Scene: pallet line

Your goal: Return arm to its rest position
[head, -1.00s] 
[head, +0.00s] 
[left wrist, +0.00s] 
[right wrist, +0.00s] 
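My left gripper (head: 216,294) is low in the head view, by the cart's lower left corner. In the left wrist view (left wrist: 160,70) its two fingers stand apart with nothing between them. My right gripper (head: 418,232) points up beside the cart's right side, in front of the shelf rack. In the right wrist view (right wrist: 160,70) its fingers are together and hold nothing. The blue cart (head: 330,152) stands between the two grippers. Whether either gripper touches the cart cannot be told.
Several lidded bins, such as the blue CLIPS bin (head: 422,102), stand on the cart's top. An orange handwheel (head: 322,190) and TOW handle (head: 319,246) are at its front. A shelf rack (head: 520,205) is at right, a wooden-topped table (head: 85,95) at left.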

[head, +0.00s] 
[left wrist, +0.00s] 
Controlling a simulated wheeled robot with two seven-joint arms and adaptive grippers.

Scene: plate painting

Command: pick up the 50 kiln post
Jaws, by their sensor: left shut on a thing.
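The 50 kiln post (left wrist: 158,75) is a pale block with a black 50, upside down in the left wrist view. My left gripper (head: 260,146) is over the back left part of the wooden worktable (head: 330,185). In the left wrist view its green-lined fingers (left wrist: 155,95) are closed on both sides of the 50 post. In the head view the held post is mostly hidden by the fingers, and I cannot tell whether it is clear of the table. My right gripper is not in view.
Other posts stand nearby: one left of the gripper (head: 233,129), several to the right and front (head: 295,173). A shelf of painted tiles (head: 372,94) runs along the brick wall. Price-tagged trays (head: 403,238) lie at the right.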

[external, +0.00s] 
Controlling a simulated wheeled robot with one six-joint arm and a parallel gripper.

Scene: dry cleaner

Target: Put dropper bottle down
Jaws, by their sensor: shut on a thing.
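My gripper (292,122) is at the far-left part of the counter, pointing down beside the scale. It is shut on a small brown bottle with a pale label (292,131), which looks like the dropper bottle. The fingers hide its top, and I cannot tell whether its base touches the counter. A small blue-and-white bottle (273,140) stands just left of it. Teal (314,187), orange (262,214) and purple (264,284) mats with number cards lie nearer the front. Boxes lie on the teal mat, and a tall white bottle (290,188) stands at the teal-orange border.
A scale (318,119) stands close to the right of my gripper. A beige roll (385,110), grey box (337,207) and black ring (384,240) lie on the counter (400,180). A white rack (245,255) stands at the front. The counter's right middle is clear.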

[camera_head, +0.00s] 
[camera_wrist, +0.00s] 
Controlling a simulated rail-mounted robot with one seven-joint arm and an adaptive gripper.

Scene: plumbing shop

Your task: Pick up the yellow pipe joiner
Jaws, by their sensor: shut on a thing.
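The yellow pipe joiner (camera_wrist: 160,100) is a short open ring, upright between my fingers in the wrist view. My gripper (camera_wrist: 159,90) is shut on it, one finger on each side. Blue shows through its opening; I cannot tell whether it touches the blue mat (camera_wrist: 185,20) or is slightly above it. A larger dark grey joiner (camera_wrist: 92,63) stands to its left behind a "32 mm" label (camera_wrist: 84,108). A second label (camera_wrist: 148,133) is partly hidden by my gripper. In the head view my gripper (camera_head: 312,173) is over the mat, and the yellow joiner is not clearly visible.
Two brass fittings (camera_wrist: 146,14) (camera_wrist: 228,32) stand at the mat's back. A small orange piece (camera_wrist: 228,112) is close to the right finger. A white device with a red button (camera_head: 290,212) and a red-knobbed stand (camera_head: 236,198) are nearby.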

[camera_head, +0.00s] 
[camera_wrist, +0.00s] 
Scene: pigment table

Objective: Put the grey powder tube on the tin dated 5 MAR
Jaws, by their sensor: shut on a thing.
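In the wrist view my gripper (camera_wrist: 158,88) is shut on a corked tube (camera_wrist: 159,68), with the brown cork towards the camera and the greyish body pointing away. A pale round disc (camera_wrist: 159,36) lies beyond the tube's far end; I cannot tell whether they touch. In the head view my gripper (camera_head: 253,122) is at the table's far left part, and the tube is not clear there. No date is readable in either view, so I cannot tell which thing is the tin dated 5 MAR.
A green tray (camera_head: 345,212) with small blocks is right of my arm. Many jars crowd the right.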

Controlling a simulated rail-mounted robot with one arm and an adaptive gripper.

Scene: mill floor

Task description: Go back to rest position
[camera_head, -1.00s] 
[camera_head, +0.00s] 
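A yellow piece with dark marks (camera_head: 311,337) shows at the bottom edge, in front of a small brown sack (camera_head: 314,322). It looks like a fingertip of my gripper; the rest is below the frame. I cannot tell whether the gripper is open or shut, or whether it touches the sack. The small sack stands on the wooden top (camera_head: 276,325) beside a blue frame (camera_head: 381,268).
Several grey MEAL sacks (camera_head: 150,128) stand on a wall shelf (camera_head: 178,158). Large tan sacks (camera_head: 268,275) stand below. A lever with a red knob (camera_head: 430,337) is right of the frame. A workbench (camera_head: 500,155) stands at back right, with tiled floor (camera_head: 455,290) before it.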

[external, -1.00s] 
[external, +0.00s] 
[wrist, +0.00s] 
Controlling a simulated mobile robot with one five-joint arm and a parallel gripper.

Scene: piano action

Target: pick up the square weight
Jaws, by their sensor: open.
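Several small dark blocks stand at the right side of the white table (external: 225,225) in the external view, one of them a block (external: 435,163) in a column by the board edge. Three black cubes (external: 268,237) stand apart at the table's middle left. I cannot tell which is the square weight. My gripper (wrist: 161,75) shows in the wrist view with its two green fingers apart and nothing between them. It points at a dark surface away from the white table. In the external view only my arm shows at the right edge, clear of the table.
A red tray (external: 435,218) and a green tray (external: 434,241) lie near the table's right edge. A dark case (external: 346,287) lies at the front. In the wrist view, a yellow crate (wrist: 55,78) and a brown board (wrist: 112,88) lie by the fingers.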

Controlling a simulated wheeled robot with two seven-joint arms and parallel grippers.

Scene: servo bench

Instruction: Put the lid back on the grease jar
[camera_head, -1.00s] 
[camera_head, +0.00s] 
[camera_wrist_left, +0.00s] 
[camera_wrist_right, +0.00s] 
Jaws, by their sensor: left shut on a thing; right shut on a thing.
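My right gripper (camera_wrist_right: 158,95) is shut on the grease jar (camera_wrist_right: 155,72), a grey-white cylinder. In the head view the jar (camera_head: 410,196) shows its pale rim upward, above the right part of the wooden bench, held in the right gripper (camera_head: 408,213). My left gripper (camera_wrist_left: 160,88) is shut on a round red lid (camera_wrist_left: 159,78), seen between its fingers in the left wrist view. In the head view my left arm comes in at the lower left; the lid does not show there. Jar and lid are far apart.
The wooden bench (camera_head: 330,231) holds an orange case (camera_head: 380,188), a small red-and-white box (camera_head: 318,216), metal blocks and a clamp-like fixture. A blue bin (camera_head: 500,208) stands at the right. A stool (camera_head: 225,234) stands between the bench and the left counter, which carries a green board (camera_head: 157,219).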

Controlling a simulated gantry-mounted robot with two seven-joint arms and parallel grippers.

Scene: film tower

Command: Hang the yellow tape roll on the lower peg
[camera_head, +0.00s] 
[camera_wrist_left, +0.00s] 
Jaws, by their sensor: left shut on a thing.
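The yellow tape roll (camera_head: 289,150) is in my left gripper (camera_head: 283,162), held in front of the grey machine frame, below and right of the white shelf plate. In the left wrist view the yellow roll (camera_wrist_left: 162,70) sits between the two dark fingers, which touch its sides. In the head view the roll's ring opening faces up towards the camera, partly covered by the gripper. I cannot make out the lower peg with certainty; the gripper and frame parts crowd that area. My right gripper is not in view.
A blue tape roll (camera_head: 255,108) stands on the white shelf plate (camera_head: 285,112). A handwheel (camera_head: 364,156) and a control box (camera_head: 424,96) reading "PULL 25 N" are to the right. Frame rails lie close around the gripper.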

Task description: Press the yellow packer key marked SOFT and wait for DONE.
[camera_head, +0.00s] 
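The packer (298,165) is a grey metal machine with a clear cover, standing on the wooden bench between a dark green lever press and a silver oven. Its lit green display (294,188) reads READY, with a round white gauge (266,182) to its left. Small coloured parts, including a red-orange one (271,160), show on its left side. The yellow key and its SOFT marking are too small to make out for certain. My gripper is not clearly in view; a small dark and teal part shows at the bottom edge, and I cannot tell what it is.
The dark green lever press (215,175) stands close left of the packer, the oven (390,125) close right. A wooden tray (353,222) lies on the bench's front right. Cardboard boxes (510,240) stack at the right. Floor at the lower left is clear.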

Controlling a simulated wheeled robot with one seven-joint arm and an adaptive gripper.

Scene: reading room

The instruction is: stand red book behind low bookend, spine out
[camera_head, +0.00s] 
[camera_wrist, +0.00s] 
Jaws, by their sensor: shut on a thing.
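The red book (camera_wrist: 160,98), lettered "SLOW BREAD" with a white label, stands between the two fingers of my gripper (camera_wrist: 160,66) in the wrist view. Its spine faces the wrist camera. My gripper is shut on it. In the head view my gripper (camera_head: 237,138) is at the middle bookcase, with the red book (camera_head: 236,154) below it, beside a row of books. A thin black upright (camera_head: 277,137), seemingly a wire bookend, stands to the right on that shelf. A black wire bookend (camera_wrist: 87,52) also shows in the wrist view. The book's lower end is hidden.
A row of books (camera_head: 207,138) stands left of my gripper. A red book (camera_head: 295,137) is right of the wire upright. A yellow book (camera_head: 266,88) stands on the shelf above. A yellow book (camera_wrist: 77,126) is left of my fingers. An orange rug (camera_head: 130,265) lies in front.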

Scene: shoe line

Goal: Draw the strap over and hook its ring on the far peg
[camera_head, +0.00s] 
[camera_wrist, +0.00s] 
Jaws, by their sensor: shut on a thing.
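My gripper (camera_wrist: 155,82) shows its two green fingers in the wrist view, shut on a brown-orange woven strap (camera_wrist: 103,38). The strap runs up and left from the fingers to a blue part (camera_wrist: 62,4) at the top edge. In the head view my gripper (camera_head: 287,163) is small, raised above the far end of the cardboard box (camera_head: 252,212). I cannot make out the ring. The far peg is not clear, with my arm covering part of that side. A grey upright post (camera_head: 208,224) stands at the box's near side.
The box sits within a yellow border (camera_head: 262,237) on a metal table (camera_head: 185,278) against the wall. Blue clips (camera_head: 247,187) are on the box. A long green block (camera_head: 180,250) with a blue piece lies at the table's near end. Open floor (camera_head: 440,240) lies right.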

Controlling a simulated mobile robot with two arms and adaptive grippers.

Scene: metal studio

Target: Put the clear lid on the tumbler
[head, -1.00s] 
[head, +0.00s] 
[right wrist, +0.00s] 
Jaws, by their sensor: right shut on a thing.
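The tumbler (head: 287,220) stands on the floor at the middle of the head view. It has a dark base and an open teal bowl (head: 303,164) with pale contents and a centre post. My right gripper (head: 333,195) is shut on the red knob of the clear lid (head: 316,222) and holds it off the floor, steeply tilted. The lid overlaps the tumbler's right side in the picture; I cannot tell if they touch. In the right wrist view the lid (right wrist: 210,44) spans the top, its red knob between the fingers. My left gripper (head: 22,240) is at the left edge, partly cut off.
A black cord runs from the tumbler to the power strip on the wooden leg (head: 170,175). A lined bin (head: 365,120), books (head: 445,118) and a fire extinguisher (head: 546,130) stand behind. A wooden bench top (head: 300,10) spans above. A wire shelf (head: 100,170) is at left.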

Exercise prompt: Begin at the line containing "[wrist, +0.00s]", end at the line containing "Target: pick up the square weight", and reproduce every line in that range exactly, both ends included.

Exercise solution:
[wrist, +0.00s] 
Controlling a simulated mobile robot with one five-joint arm and a parallel gripper.

Scene: piano action

Target: pick up the square weight

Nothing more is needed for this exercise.